Don’t Bogart that Joint, My Friend

So there’s this one story I never heard, where Lowell George is with the Mothers and Frank hears “Willin'” and tells him he should start a band. I don’t know if I believe it. Lowell tells it different:

Russ Titelman was starting a publishing company and he asked me if I wanted to co-publish the tune (“Willin'”) with him and see what he could do with it. So I recorded it and went on the road the same day with The Mothers and was gone for about five weeks I guess. Then I came back and nothing happened, but somehow a demo of the tape got out and it was the rage of the Troubadour. People like Linda Ronstadt heard it and The Sunshine Company. All these people heard the tune and cut it. Then we did “Truck Stop Girl” at some sessions, and Clarence White covered that, and I thought he did a fantastic job. And so from some of those demos we got signed to Warner Brothers and went and did the first album.

And there’s this other story where Jimmy Carl Black – he’s the drummer for the Mothers – makes a wise-ass comment about the size of Lowell’s feet, and that’s where the name of the band came from or something. Dunno. I still don’t get the spelling. “Feat”?

But the whole point of this is different, about the way the word “bogart” has crept into the English language.

From the new 11th Edition of Merriam-Webster’s Collegiate Dictionary:

bogart ? \BOH-gart\ ? verb
1: bully, intimidate
*2: to use or consume without sharing

Example sentence:
“[The dog] lay dazed on her side on the kitchen floor, bogarting a bone, dozens more scattered around her like some dog play set she’d grown bored with.” (Douglas Bauer, The Boston Globe, July 25, 2001)

The word comes to common English by way of the movies, the way Humphrey Bogart’s tough-guy characters would hang a cigarette off their lip and smoke it down until you winced thinking the guy is gonna burn himself.
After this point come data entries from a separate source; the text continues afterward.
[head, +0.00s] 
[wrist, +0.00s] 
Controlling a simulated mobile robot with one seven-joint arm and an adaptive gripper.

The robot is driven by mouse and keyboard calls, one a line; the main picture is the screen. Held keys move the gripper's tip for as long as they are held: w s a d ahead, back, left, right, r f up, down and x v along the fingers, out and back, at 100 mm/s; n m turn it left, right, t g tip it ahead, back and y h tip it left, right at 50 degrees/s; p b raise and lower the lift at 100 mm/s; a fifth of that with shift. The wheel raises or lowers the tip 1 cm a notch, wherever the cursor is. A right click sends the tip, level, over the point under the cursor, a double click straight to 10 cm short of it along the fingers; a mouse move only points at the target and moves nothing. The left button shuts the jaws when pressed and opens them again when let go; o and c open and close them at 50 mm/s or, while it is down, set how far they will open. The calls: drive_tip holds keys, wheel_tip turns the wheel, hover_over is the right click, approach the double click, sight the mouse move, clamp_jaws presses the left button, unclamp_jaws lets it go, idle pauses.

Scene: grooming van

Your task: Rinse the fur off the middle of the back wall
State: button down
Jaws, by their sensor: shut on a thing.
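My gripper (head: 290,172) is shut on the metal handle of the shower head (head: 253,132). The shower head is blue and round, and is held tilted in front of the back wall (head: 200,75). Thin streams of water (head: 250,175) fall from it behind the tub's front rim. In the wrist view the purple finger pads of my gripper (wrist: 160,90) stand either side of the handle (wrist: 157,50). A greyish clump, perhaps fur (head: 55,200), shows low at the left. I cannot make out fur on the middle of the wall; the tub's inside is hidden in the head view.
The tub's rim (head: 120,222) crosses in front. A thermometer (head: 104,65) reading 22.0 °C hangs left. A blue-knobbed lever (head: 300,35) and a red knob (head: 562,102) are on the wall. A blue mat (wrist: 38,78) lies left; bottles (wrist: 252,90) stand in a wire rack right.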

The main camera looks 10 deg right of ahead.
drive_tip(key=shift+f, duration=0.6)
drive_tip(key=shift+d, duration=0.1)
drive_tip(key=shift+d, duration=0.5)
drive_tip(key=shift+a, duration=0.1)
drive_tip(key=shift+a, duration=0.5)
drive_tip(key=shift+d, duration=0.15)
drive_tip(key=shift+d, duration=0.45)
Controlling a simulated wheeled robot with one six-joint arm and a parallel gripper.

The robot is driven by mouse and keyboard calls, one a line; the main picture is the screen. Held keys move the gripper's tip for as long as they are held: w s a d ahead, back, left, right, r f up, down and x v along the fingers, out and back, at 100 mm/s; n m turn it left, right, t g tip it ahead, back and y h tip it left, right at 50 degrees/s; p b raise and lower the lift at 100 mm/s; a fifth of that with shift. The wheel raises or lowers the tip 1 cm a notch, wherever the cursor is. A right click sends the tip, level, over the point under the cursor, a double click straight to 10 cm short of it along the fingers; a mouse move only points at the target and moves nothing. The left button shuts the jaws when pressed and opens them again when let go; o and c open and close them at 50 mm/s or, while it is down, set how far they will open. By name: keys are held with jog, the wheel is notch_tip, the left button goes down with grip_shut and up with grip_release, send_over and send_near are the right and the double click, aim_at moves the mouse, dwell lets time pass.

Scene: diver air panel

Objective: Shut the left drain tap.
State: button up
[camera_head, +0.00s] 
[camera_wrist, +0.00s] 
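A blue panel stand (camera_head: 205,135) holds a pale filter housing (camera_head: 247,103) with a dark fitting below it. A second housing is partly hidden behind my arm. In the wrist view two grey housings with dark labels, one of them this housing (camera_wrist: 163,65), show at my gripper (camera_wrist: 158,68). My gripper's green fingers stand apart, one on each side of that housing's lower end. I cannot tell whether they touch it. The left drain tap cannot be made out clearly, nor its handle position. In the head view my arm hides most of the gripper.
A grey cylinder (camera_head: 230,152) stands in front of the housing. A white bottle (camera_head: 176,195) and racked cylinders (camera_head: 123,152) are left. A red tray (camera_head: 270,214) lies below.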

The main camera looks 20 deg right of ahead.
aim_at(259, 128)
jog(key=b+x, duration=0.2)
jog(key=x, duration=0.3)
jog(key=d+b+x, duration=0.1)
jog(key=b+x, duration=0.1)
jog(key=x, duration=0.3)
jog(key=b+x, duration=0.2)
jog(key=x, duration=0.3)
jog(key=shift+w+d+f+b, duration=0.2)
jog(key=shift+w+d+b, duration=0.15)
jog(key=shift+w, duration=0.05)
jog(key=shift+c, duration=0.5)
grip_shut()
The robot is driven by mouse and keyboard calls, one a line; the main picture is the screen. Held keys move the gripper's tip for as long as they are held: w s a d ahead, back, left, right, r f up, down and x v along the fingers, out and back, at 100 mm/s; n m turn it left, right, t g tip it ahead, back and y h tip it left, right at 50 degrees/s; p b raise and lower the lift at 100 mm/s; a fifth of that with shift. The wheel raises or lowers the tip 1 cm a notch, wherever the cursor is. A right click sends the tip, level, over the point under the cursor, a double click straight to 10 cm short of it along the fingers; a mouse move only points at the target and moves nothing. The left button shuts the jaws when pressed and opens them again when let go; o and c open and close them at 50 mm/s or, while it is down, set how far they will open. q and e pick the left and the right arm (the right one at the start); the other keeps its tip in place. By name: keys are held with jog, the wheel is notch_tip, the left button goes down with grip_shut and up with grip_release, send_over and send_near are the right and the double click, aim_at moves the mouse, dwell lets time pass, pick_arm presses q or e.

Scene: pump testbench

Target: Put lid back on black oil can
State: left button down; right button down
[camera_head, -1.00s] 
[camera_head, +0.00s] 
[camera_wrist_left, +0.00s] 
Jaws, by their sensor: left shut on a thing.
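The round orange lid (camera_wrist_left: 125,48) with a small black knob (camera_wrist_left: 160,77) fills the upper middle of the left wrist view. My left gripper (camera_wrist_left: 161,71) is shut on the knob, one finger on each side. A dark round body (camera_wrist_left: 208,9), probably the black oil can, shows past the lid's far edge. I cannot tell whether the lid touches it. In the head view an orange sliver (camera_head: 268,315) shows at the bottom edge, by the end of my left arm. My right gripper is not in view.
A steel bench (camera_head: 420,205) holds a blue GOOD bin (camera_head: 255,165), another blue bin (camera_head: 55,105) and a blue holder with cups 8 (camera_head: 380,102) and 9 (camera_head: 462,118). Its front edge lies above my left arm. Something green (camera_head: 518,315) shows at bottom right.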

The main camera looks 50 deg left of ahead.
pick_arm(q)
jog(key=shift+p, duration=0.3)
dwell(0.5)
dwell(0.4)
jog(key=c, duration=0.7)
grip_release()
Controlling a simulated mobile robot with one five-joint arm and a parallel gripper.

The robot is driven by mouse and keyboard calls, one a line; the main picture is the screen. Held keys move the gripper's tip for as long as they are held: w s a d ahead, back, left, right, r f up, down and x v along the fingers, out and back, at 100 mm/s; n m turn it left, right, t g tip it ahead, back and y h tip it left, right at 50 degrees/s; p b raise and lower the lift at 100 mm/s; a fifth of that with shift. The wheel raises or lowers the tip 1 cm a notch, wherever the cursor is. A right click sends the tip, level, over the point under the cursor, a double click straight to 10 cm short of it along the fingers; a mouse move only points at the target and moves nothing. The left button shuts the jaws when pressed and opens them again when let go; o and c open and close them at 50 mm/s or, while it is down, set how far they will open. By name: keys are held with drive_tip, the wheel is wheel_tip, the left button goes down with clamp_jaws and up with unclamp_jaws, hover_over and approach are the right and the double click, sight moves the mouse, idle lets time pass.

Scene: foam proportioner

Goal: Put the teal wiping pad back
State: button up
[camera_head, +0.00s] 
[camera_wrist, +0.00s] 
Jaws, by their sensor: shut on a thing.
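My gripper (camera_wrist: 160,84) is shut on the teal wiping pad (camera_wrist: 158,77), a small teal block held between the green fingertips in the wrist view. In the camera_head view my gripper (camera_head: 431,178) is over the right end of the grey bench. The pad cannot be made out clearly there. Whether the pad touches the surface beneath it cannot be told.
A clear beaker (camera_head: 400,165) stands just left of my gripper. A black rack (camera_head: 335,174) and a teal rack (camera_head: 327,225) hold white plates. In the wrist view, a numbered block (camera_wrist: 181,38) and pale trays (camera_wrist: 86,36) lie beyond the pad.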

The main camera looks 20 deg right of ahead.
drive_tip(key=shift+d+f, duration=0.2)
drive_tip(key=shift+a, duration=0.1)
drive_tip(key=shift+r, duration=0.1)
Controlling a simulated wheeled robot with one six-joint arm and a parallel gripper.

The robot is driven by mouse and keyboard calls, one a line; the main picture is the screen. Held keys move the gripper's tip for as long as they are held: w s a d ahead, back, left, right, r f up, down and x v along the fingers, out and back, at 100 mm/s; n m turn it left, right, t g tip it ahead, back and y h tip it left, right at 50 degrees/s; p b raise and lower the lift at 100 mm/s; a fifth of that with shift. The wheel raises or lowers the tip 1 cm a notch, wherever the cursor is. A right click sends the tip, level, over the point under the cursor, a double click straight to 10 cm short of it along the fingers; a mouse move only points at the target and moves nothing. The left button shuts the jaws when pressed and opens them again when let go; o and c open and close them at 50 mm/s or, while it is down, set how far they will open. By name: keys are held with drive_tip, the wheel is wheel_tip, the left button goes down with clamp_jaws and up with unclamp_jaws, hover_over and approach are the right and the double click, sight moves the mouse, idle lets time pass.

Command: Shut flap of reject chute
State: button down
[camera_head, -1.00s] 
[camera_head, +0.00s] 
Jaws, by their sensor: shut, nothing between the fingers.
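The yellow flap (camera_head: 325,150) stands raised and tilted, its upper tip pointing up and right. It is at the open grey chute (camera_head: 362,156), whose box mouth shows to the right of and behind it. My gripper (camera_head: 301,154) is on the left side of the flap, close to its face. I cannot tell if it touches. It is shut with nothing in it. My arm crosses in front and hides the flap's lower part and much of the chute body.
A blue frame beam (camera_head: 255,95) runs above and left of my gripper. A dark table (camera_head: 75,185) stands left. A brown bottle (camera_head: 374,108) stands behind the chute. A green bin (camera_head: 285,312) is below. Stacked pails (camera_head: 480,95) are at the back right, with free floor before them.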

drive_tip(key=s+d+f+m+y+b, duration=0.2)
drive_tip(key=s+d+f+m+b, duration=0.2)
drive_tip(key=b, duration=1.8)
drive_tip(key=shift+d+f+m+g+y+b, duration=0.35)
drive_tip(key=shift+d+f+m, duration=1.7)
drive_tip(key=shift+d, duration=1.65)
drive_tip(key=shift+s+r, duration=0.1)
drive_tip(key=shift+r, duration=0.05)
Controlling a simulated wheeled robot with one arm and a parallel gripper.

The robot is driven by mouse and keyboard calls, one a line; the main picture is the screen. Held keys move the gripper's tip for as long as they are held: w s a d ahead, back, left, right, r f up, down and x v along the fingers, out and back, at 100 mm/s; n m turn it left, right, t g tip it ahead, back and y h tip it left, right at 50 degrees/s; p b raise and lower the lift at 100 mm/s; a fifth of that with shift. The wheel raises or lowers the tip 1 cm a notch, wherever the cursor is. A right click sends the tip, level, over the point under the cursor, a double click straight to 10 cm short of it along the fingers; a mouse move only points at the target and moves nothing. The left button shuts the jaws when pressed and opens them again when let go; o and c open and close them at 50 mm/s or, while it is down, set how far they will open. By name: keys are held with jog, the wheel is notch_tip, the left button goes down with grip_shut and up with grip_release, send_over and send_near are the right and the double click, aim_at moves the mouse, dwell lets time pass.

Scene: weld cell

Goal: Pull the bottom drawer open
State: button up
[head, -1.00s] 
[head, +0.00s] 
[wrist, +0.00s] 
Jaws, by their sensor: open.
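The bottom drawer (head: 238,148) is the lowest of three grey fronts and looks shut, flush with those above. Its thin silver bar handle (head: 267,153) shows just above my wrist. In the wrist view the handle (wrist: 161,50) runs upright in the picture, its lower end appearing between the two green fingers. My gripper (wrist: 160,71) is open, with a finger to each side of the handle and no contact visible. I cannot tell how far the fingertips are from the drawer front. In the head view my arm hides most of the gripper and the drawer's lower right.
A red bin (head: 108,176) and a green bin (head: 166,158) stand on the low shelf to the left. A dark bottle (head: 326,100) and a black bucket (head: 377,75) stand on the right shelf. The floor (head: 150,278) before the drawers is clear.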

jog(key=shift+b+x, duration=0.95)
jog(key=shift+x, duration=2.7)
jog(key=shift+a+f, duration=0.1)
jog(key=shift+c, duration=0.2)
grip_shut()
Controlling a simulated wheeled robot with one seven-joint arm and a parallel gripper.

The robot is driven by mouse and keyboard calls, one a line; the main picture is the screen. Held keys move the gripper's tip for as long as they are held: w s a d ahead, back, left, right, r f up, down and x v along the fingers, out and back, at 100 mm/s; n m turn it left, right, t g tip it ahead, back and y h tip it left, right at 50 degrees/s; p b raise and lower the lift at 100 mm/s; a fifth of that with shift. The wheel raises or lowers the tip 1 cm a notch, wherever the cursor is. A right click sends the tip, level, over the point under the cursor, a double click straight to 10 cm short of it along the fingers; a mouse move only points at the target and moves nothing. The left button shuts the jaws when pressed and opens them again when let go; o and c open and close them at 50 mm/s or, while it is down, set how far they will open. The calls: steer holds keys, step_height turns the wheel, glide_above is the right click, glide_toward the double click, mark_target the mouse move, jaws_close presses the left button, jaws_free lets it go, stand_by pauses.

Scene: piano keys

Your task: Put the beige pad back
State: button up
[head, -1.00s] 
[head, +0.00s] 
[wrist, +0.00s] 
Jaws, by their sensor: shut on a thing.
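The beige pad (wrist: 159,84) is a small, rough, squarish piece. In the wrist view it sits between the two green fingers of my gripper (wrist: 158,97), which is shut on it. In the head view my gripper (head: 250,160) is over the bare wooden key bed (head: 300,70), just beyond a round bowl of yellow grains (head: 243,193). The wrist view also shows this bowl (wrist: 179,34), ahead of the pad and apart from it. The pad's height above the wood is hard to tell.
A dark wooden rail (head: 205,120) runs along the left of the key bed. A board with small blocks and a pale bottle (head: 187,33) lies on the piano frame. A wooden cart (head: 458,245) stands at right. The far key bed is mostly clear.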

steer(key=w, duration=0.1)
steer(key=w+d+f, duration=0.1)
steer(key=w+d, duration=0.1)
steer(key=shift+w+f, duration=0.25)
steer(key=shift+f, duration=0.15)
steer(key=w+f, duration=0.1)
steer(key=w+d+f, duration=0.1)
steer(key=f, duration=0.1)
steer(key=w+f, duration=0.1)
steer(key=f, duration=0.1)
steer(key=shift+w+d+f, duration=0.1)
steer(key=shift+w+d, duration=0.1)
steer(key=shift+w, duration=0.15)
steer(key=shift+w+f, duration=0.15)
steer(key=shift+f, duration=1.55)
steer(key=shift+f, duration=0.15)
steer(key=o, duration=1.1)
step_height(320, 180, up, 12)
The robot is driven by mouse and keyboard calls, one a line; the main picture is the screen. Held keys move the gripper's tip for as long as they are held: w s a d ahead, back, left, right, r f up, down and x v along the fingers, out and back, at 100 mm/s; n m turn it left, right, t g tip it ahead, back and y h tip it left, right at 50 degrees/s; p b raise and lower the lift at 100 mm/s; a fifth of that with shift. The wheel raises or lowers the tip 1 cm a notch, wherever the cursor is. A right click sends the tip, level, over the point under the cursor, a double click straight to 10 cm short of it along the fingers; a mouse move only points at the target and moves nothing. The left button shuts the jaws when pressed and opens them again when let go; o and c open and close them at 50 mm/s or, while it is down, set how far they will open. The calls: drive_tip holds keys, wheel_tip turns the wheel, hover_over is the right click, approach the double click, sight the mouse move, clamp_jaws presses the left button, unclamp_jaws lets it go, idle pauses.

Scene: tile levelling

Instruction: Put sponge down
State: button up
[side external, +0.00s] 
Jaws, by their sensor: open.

But he never did. He was too cool.

Dopers adopted it for the guy who hung onto the joint rather than passing it around, and now it’s in the friggin’ Boston Globe. How quickly postmodern language moves. Which brings us full circle to Lowell George and Warner Brothers.

When they repackaged “Waiting for Columbus” on CD – “SPECIALLY-PRICED 2-LP SET ON 1 COMPACT DISC” – they had to cut something:

The tracks “Don’t Bogart That Joint” and “A Apolitical Blues” which appear on the double album and cassette have been omitted so as to facilitate a single specially-priced compact disc.

Bastards.

Roll, another one, just like the other one
Cause this ones burned about, to the end
So come on and be a real friend.

Don’t Bogart that joint my friend, pass it over to me….

See, I knew I could get there eventually. Just took a little wigglin’.

One Comment

  1. Glad to know that there ARE two John Flecks…I’ve wondered that several times since leaving Whitman (1982). I was looking for the author and year of “Don’t Bogart That Joint, My Friend”…Little Feat played locally (for free) this last weekend and they ascribed it to someone else.

    My search was inconclusive, so if you can enlighten me on this point, I’d appreciate it.